<<<<
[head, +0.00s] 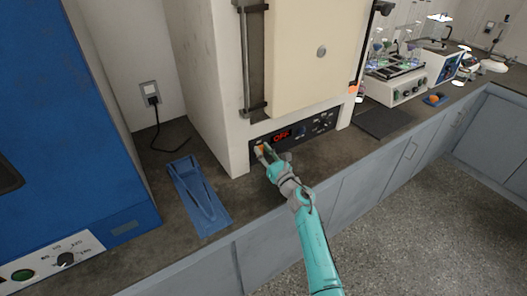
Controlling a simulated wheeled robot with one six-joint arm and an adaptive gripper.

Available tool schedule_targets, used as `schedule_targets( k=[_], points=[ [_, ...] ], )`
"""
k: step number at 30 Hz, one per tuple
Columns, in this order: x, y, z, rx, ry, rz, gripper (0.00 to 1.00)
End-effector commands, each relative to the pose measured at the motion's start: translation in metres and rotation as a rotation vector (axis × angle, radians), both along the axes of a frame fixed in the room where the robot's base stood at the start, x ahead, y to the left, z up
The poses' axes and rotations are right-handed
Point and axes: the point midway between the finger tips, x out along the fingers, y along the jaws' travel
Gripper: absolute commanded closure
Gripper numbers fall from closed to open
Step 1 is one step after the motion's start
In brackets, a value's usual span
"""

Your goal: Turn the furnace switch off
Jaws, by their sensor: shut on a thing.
>>>>
Repeat the data exactly, excluding the pictures.

[head, +0.00s] 
Controlling a simulated wheeled robot with one six-joint arm and an adaptive gripper.

Available tool schedule_targets, used as `schedule_targets( k=[_], points=[ [_, ...] ], )`
"""
k: step number at 30 Hz, one per tuple
Columns, in this order: x, y, z, rx, ry, rz, gripper (0.00 to 1.00)
End-effector commands, each relative to the pose measured at the motion's start: translation in metres and rotation as a rotation vector (axis × angle, radians), both along the axes of a frame fixed in the room where the robot's base stood at the start, x ahead, y to the left, z up
The poses' axes and rotations are right-handed
Point and axes: the point midway between the finger tips, x out along the fingers, y along the jaws' travel
Gripper: absolute commanded closure
Gripper numbers fall from closed to open
Step 1 is one step after the motion's start
In brackets, a value's usual span
"""

Your goal: Turn the furnace switch off
Jaws, by their sensor: shut on a thing.

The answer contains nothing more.